The work to dismantle white supremacy IS ITSELF often clouded by white supremacy.

By the effort, and expectation, surrounding who gets centered and what it means. By the attempts to disengage with the substance of what we’re saying by focusing on the tone of how we said it. By acting as if your participation in this conversation, in this effort towards healing, is solely for our benefit.

It is not. Nor should it be.

If you are a white person interested in dismantling white supremacy than do it for yourself. For your children. For your humanity. Do not bring your progress to strangers on the Internet looking for cookies. Do not bring your feelings to strangers on the Internet looking for absolution or comfort. Do not assume that simply because someone holds a certain identity that they are willing or able or interested in holding space for you. Consent is everything. Always ask before assuming. And before you ask, give your intention thoughtful consideration.

Understand the sacredness of what you are being called to do and do it with your whole heart. Make it your responsibility to identify this wound of white supremacy everywhere it lives IN YOU first, so that you might help heal it everywhere else.

There’s an expectation placed on people with marginalized identities to tip toe and tread carefully around these “issues” as if they aren’t centuries in the making. As if this complacency is unique to these times. As if there hasn’t already been time to find your way on your own accord along a path littered with “please” and “thank you” - the time for prioritizing the perceived respectability of the debate above all else is not only over, it’s an example of white supremacy.

It’s an example of asking us to say it nicely while the boot of systemic and institutional racism remains pressed firmly on our necks.

No.

Our rage is sacred.

It belongs not only to us but to our Ancestors.

You do not get to decide how, where, when, or why it gets articulated.

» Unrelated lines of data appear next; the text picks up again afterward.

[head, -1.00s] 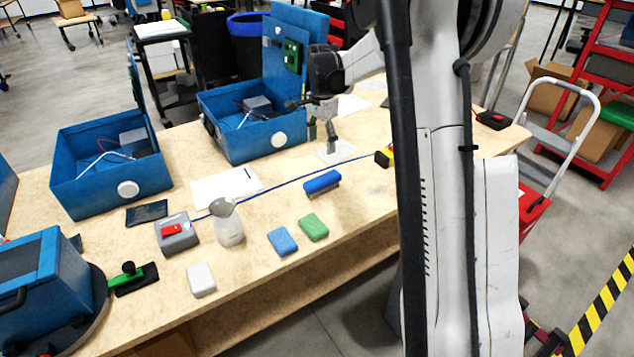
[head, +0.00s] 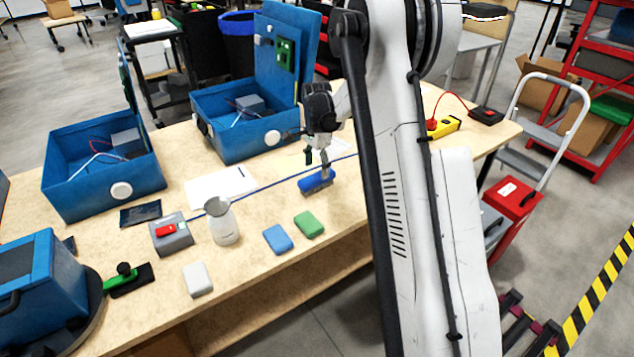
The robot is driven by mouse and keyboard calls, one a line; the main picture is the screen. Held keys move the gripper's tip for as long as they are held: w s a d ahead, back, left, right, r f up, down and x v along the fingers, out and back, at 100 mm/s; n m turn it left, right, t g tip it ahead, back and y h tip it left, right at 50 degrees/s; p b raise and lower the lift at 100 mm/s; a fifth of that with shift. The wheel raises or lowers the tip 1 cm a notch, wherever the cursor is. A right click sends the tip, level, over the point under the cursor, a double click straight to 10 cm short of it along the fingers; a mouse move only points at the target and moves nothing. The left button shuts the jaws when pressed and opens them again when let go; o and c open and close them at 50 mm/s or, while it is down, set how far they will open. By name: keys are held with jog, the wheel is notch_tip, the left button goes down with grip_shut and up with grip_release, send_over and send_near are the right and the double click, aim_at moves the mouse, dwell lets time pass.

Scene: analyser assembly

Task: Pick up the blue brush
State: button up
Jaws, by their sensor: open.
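The blue brush (head: 313,184) lies on the wooden workbench, right of the middle of its near part, with pale bristles low on its near side. My gripper (head: 317,168) points down right at the brush, its fingers over or around the brush's upper right part. The jaws are open. The fingertips overlap the brush in this view, so I cannot tell whether they touch it.
A green sponge (head: 308,224) and a blue sponge (head: 278,239) lie in front of the brush. A blue cable (head: 262,192) runs behind the brush. An open blue case (head: 232,139) stands behind.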

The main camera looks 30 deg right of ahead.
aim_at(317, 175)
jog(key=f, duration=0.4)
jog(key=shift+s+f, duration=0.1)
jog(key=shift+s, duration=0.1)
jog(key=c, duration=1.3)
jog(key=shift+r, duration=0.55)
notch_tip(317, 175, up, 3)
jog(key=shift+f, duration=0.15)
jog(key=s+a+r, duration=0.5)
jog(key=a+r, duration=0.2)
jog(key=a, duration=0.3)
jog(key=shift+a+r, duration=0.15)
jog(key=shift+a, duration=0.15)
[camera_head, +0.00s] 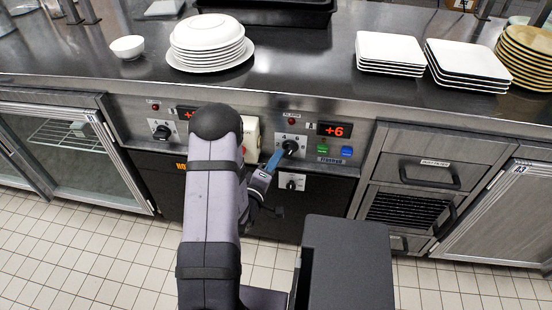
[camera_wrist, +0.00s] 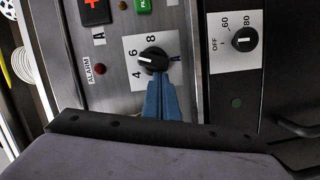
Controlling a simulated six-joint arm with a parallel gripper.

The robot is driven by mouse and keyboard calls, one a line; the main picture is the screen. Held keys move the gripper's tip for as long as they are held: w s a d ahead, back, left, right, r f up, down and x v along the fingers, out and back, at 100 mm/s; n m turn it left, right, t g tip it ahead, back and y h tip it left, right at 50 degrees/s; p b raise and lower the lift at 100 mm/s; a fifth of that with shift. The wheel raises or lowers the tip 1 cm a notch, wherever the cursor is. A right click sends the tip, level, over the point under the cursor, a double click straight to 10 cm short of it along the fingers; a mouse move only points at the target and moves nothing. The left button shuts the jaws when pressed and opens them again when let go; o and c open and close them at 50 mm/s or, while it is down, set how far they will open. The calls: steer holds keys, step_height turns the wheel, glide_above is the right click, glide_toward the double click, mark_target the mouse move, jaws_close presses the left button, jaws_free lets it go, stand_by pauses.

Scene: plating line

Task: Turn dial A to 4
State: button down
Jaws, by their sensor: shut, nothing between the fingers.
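Dial A (camera_wrist: 153,60) is a black knob on a white plate marked 4, 6 and 8, with a letter A beside it in the wrist view. Its white line appears to point toward the 6. In the head view, the dial (camera_head: 290,147) sits on the steel panel below the counter, left of a red display (camera_head: 334,130) reading +6. My gripper (camera_wrist: 157,82) has slim blue fingers that are shut and empty. The fingertips are right at the knob's edge; I cannot tell whether they touch. In the head view my gripper (camera_head: 275,160) reaches the dial from the lower left.
Another dial (camera_head: 162,131) is on the panel at left, and a small dial (camera_head: 291,182) is below dial A; it shows with OFF, 60 and 80 marks in the wrist view (camera_wrist: 243,39). Green (camera_head: 322,149) and blue (camera_head: 347,152) buttons are right of dial A. Plates (camera_head: 208,60) stand on the counter.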

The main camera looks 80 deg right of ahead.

If your response to it’s articulation is to bring us your own feelings?

Then that’s information for you.

That’s an example of how this wound lives in you.

That’s white supremacy, too.

Image Reads: Your feelings upon being made aware of racism? Are not superior to the feelings of those who have been subjected to racism. Your theoretical observations about racism? Are not relevant. Do not use them to debate our lived experiences. Tend to your own discomfort. Listen to understand. Give us the grace and respect of honoring our feelings by not asking us to place them second to your own.